Problem requirements: Below are some entries. Copy each line that holds the string "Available".

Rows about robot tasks

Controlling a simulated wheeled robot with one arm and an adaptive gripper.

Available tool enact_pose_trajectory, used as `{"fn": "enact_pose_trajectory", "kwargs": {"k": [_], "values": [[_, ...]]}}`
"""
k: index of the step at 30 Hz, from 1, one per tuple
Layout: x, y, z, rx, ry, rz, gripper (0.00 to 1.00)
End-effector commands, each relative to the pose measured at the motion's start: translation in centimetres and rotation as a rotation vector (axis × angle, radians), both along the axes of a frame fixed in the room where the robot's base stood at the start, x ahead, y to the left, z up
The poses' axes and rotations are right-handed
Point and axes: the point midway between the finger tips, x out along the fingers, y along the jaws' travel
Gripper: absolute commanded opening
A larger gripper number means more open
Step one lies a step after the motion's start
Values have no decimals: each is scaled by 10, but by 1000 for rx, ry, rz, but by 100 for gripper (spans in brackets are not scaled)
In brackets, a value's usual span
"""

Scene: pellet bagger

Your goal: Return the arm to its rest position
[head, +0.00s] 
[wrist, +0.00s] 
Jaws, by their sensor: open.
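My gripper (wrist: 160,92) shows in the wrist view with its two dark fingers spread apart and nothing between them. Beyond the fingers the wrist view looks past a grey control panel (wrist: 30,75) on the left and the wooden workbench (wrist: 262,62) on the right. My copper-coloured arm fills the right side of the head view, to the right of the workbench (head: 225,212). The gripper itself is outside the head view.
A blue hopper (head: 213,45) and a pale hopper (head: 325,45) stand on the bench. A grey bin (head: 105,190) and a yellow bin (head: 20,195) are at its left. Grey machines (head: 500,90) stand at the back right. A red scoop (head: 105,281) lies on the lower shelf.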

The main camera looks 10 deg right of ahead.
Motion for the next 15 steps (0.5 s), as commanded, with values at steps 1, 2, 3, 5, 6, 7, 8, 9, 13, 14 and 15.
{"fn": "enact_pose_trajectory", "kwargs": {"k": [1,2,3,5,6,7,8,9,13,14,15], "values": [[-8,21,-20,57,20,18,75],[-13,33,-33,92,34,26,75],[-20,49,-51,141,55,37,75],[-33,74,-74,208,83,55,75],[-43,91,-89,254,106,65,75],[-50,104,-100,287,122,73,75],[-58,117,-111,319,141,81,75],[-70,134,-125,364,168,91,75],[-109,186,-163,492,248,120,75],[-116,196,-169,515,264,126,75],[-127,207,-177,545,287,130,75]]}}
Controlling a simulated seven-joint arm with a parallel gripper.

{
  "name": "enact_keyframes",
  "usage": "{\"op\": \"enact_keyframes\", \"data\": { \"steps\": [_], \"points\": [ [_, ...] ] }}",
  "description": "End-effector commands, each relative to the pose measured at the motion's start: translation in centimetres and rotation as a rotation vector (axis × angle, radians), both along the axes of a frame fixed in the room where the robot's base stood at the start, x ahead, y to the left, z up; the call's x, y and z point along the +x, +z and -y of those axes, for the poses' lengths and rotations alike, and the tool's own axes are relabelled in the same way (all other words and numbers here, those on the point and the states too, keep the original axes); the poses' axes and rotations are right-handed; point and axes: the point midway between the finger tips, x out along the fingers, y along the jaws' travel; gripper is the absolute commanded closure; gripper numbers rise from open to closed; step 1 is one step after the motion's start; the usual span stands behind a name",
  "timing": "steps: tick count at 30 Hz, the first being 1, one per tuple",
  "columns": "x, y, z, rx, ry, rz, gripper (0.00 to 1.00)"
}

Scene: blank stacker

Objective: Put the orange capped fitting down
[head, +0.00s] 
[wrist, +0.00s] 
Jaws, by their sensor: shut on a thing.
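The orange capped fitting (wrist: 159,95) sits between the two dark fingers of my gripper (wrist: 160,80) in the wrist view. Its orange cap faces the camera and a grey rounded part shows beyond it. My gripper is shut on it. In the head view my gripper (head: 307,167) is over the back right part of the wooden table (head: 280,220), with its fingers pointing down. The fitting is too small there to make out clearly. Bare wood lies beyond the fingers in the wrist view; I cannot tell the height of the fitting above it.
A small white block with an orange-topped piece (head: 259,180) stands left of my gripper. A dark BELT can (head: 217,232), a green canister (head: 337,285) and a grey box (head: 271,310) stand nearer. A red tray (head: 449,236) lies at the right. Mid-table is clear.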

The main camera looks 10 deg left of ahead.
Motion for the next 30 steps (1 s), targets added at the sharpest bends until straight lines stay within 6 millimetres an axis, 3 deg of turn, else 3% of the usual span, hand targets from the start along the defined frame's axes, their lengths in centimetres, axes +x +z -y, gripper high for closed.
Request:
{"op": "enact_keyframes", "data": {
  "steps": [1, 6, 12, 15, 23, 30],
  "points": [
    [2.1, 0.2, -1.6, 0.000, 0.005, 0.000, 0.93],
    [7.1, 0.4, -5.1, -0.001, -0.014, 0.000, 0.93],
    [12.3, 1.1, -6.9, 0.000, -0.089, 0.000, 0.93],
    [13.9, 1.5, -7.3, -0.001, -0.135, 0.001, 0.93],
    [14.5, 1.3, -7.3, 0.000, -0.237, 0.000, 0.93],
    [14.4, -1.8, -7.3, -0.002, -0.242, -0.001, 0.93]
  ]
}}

* * *

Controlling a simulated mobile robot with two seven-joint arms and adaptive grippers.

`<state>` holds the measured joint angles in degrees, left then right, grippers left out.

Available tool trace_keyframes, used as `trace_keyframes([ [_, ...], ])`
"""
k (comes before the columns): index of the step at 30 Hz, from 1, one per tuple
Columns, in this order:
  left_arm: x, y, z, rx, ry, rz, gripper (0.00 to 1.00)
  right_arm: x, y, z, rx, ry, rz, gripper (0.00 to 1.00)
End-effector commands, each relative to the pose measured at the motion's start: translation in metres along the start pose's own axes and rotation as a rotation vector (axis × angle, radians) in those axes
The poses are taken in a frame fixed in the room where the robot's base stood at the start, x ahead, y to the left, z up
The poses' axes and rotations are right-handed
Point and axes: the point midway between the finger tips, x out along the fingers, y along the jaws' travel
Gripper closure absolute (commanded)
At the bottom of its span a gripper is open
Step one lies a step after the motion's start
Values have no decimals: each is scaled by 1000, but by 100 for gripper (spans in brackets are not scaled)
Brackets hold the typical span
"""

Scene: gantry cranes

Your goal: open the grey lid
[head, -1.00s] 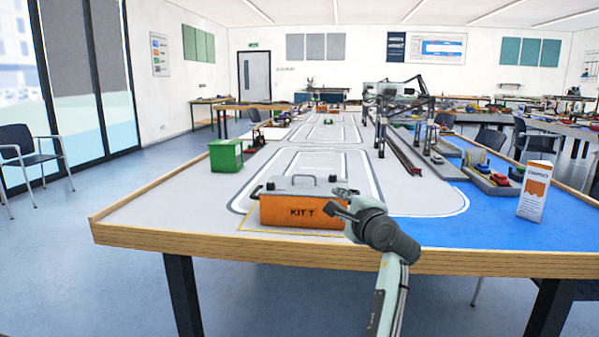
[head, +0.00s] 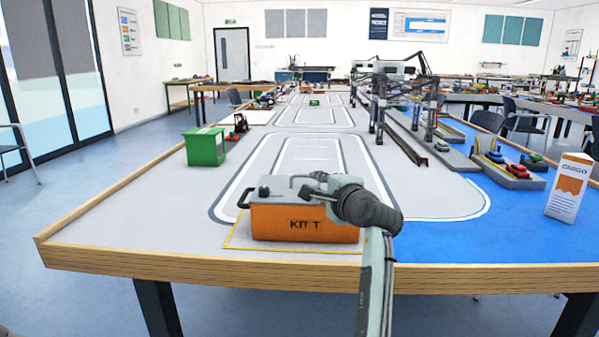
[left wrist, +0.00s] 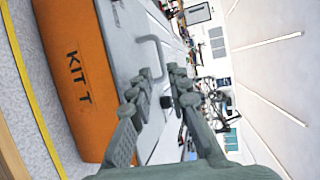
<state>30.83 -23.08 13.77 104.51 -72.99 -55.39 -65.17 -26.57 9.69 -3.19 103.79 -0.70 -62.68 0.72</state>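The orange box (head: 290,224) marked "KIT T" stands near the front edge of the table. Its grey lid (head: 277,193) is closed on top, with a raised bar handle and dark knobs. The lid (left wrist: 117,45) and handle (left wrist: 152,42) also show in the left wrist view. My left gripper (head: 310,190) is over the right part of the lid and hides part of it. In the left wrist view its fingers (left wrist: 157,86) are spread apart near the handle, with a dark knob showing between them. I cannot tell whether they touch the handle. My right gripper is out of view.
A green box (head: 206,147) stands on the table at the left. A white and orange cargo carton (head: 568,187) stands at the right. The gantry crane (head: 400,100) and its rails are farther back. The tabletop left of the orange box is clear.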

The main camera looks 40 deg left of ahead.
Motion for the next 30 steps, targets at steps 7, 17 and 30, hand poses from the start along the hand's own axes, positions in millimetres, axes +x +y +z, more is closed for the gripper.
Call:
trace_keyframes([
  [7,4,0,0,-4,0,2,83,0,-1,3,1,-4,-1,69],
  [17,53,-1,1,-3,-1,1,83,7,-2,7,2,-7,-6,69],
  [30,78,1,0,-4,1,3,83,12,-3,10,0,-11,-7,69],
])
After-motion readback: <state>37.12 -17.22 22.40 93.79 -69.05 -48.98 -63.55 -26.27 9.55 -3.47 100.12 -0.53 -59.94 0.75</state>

The answer:
Available tool enact_pose_trajectory, used as `{"fn": "enact_pose_trajectory", "kwargs": {"k": [_], "values": [[_, ...]]}}`
Available tool trace_keyframes, used as `trace_keyframes([ [_, ...], ])`

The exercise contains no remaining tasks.